Guitar makers hit hard by new regulations on prized rosewood
Employee Emily Meixell plays a guitar made with rosewood at C. F. Martin and Co., Pennsylvania.


An international crackdown on illegal logging in tropical forests has ensnared the makers of some guitars and other musical instruments, whose top-end products require small amounts of rosewood, a material prized for its rich, multicolored grain and resonant sound.

Since new trade rules took effect in 2017, guitar makers have complained about long delays in getting permits to import rosewood and export finished instruments that contain it. Warehouses have filled with unsold instruments, and a bagpipe maker in New Hampshire went so far as to ask the governor to intervene after a permit application was lost.

"I'm so annoyed. I'm so distraught by this," said Chris Martin, chairman and CEO of C.F. Martin and Co., which uses rosewood in 200 models of acoustic guitar, some played by Eric Clapton, Ed Sheeran, Sting and other stars. The company's logistics staff estimates it spends 40 percent of its time dealing with the new regulations.

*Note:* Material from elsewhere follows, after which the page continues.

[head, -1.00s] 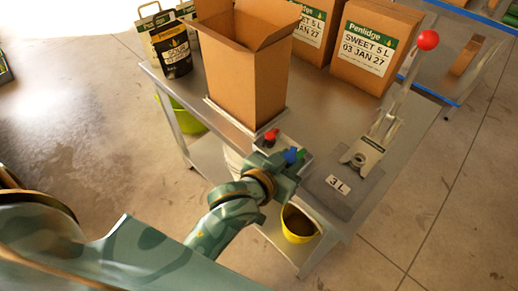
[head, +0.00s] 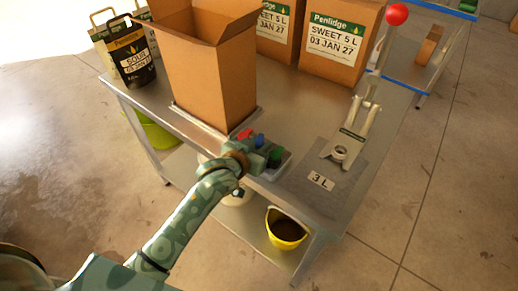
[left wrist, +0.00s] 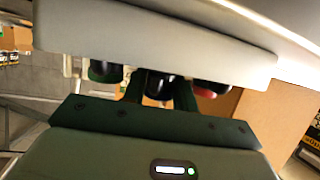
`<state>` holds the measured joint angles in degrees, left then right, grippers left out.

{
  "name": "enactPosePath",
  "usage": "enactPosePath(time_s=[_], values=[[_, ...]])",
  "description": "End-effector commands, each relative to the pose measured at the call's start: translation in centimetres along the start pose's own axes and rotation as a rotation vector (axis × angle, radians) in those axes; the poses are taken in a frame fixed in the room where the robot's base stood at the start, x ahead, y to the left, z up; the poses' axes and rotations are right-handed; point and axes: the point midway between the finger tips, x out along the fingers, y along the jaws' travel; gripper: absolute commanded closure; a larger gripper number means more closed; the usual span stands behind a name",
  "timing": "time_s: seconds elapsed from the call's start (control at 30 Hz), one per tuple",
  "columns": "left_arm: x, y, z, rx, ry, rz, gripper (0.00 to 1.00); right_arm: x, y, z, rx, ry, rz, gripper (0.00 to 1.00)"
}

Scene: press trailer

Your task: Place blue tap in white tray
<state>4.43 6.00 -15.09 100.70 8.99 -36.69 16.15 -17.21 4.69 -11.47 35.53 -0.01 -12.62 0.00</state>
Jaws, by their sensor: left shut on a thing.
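My left gripper (head: 262,150) is shut on the blue tap (head: 259,139) at the table's front edge. In the left wrist view the fingers (left wrist: 160,92) close around the dark body of the middle tap. The red tap (head: 245,134) is just left of it and the green tap (head: 276,153) just right. The pale tray (head: 286,166) is partly hidden behind my gripper; its white wall (left wrist: 150,45) crosses the left wrist view. I cannot tell whether the blue tap touches the tray floor. My right gripper is out of view.
A tall open cardboard box (head: 210,75) stands close behind the taps. A lever press (head: 350,135) with a red knob and a "3 L" plate (head: 321,181) are to the right. Labelled boxes (head: 335,40) and pouches (head: 130,50) stand behind. A yellow bucket (head: 286,228) is below.

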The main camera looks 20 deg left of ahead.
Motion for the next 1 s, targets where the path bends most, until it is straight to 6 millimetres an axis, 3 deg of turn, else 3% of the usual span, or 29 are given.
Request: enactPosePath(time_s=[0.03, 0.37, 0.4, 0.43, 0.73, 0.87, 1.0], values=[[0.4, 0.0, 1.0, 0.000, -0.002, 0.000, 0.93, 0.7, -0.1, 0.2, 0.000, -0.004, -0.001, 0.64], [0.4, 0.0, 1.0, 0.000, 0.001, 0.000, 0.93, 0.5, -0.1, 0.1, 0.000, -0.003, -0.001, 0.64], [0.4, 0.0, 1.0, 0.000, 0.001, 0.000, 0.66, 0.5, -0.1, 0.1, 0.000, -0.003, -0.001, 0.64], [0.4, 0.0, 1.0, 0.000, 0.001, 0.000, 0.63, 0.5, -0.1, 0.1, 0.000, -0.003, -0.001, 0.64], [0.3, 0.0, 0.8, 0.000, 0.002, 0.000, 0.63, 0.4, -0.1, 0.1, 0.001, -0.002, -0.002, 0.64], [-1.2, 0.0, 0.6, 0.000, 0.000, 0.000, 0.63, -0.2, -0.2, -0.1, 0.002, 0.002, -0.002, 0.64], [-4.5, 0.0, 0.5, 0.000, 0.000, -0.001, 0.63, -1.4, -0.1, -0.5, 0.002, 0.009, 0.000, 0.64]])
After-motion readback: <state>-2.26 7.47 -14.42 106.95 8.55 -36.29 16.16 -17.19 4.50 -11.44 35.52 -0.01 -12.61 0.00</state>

Fearful that Africa and Asia were losing rosewood forests, governments adopted the rules to stem the flow of smuggled rosewood to China's luxury furniture manufacturers. But the restrictions have also hurt companies that use relatively tiny amounts of the wood in guitars, clarinets and oboes. Months after the regulations were adopted, acoustic guitar exports from the U.S. fell by about 28 percent, and electric guitar exports declined 23 percent, according to the Music Trades magazine, an industry publication. Music retailers reported losing $60 million.

At Martin's Pennsylvania-based company, many transactions are stalled: "We have orders for the guitars. We have customers. The customers have the money to pay for them, and we can't ship them because the paperwork is stuck somewhere," he said.

The guitar industry's frustration is focused on the United Nation's Convention on International Trade in Endangered Species of Wild Fauna and Flora, or CITES , which is responsible for combating wildlife smuggling. The agency has tangled in the past with instrument makers, mostly over restrictions on ivory, tortoiseshell and whale bone.

But the companies have no plans to abandon rosewood altogether. "There are other woods that work," Martin said. But guitar builders and players know there is "something very special" about rosewood's depth and richness of sound. "No one has found ... a wood that works better."